Dorothy Balum has volunteered at Crosswalk in downtown Spokane for 22 years. In the first year, she’d drive home after spending the evening with the street teens, and by the time she reached the South Hill, “I felt like I was driving back into a whole different world.”
Every Monday evening, Balum along with Judi Conroy and Joyce Malone, chat with the teens, serve them dinner, listen to their stories. It’s a visual disconnect to see them in action. Here are three women who look like wise grandmas mingling with teens with tattoos, piercings and skateboards at the ready.
“I have experiences here that most of my friends don’t,” Malone said. “It’s something entirely different.”
The three women love their volunteer gigs. They’ve all put in 20-plus years at Crosswalk, a program of Volunteers of America. But not all volunteers are as lucky. Despite the proven physical and emotional health benefits of volunteering, some experiences don’t work out.
Sometimes, the “fit” is bad. Sometimes, volunteers feel either underused or overused. Sometimes, willing men and women don’t know how to find a volunteer assignment. Searching for the right volunteer commitment can be as intimidating as finding the perfect job.
This weekend, people looking for a volunteer gig are in luck. A volunteer fair will take place Sunday from 2 to 5:30 p.m. at the Unitarian Universalist Church of Spokane. More than a dozen social service agencies will provide information about their volunteer needs and opportunities.
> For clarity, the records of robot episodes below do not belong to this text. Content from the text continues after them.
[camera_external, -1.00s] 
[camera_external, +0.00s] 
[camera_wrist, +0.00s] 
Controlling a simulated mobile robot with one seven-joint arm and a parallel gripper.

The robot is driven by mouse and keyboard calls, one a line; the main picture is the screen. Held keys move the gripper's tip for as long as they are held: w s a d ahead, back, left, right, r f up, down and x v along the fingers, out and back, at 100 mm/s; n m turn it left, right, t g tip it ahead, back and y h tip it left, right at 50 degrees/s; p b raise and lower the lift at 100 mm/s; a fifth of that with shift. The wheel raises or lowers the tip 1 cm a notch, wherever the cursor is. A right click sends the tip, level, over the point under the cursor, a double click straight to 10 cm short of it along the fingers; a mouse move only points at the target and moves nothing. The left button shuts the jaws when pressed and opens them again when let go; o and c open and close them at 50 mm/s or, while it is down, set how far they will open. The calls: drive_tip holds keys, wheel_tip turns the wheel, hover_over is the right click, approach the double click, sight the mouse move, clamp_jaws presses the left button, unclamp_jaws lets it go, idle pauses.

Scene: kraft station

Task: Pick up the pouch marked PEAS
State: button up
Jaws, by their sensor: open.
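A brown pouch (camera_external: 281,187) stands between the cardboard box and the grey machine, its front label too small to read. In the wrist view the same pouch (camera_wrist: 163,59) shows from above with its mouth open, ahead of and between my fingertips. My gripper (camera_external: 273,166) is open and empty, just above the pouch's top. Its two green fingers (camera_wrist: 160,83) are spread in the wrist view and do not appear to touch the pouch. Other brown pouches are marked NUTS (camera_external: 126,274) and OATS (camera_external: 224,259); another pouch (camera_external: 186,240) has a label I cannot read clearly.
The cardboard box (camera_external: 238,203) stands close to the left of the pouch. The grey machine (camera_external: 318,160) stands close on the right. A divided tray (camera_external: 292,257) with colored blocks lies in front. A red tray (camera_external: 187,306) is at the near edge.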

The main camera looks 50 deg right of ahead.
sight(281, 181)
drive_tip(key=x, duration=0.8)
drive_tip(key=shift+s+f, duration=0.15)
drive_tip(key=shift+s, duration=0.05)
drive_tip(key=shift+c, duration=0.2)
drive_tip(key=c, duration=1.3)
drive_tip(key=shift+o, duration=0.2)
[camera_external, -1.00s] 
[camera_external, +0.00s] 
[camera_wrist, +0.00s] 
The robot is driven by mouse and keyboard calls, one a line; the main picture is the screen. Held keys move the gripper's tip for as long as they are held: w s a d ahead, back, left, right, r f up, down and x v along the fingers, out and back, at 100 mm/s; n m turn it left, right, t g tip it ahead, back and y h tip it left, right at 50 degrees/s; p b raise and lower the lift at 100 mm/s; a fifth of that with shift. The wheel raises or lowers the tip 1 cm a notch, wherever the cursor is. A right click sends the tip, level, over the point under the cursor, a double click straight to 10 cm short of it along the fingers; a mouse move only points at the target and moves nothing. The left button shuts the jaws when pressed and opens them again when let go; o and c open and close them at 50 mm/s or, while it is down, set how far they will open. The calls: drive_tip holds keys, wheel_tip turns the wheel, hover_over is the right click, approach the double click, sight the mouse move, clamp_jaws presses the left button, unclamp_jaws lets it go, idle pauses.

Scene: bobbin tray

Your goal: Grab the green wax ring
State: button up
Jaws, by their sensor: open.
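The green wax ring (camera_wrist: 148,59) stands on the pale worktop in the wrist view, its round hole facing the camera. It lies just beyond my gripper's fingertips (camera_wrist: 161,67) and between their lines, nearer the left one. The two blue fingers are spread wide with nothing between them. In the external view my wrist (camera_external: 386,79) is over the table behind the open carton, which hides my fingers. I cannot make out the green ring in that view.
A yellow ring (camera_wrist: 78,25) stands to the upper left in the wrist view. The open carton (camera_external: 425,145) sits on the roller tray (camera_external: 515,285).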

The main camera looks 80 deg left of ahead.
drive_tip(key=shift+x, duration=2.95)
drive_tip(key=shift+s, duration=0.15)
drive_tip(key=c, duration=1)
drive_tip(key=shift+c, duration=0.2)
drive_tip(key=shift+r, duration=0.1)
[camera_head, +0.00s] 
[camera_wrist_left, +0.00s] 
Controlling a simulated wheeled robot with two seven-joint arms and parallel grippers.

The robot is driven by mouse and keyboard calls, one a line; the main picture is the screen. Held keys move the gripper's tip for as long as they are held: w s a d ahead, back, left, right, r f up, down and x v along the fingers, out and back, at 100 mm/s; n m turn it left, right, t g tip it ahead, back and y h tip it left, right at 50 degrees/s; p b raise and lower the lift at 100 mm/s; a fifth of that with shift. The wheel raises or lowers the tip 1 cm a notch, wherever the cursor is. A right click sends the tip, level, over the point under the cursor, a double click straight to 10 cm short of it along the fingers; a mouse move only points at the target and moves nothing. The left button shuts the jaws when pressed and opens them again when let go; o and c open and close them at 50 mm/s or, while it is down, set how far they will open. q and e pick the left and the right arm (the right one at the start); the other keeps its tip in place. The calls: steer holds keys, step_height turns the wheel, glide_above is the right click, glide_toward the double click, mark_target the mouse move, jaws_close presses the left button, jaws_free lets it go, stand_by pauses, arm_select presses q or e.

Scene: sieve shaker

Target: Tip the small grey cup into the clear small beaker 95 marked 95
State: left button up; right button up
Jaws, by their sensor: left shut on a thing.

And interested folks can also pick two agencies to get to know even better through 20-minute presentations. Picture a speed-dating exercise to find the best volunteer match.
For instance, animal lovers might want to hear more about SpokAnimal’s volunteer needs. People hoping to help feed the hungry can hear more about the Calvary Baptist Church Soup Kitchen. And those interested in working with refugees can learn more about what happens at Refugee and Immigration Services, a program of Catholic Charities Spokane.
It’s a free event, open to the public, but it’s not a drop-in thing. The organizers – One Peace, Many Paths and the Universal Compassion Movement – hope to put volunteering into a deeper context, so they are asking people to come for the entire “Compassion in Action” event.
Venerable Geshe Thupten Phelgye, a Buddhist monk who has been doing workshops in Spokane for a month, will be speaking there and connecting the dots between volunteering and community peace.
“So much of what gets in the way of peace is that we stay in our own little boxes where we feel safe,” said Joan Broeckling, co-director of One Peace, Many Paths. “When we step out of our boxes, that peace process begins.”
Organizers hope 100 new volunteers emerge from Sunday’s event.
And some among those hoped-for 100 will discover volunteer matches that endure for decades, just as the three Monday volunteers have discovered at Crosswalk. The women forget any of their own troubles to focus on the teens who need their time and attention.
“Just go for it,” advises Judi Conroy. “You get back much more than you give.”